┌────────

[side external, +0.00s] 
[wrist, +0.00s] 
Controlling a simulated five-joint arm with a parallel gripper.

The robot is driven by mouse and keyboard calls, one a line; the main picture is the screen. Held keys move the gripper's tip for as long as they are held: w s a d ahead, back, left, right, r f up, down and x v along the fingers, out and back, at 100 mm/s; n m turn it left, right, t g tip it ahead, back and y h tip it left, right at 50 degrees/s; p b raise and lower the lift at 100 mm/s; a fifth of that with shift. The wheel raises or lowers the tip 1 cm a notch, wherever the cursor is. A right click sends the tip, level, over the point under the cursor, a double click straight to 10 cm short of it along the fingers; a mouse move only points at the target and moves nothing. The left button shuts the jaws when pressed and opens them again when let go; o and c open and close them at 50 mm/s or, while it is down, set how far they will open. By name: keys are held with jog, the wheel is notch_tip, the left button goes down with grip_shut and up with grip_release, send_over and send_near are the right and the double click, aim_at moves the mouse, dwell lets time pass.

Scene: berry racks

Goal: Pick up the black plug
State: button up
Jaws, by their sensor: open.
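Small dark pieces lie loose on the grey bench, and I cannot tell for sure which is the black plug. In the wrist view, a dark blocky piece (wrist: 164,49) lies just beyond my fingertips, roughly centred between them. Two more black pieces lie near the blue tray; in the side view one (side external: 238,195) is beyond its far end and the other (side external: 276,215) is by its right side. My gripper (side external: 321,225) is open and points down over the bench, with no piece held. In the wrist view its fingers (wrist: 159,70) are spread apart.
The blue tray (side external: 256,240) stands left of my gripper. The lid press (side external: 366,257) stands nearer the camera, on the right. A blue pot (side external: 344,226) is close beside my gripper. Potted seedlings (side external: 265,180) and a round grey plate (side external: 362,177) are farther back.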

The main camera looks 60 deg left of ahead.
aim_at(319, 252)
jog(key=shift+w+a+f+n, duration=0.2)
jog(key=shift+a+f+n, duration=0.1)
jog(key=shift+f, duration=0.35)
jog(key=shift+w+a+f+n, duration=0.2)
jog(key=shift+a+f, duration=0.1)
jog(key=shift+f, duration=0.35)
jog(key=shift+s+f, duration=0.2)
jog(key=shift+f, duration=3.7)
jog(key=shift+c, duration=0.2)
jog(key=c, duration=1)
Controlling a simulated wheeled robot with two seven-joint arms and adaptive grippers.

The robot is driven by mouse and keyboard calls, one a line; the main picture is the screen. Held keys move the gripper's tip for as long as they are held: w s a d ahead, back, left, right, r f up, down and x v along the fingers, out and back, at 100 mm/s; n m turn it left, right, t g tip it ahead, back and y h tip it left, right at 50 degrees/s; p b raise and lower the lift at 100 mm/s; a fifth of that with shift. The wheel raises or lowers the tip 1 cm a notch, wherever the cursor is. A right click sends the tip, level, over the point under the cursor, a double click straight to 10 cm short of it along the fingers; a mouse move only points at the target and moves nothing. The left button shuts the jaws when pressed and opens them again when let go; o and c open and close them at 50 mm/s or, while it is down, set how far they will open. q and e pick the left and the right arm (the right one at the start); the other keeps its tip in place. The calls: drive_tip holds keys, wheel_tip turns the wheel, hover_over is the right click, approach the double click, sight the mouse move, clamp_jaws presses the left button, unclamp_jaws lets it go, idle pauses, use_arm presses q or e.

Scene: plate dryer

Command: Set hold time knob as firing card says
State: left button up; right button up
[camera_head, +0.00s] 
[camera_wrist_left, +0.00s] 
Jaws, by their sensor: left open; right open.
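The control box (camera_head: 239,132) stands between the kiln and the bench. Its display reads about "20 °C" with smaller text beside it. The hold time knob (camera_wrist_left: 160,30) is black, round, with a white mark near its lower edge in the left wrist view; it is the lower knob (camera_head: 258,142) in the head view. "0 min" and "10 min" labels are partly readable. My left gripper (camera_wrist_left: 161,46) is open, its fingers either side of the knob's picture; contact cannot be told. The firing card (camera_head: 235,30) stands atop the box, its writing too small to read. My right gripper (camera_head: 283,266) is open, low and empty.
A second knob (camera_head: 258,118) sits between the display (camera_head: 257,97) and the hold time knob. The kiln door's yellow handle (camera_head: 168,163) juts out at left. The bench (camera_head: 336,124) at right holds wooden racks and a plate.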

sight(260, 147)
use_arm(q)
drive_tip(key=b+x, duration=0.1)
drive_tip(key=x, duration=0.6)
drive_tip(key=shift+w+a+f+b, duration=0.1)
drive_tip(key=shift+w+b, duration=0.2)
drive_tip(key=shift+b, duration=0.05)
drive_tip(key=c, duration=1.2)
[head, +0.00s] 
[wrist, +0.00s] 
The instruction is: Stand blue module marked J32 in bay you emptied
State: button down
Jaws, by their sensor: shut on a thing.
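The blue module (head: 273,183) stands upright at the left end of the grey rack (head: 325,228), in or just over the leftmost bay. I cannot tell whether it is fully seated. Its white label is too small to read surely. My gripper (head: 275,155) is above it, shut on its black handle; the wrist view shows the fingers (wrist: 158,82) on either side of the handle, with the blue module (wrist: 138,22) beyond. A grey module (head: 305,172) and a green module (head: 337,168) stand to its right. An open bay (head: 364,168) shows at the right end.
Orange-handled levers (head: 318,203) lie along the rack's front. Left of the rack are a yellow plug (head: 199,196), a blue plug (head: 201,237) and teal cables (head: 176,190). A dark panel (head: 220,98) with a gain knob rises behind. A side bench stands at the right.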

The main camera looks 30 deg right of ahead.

└────────

Only the number is needed here: how many lines of the records contain "joint"?

Complete response: 2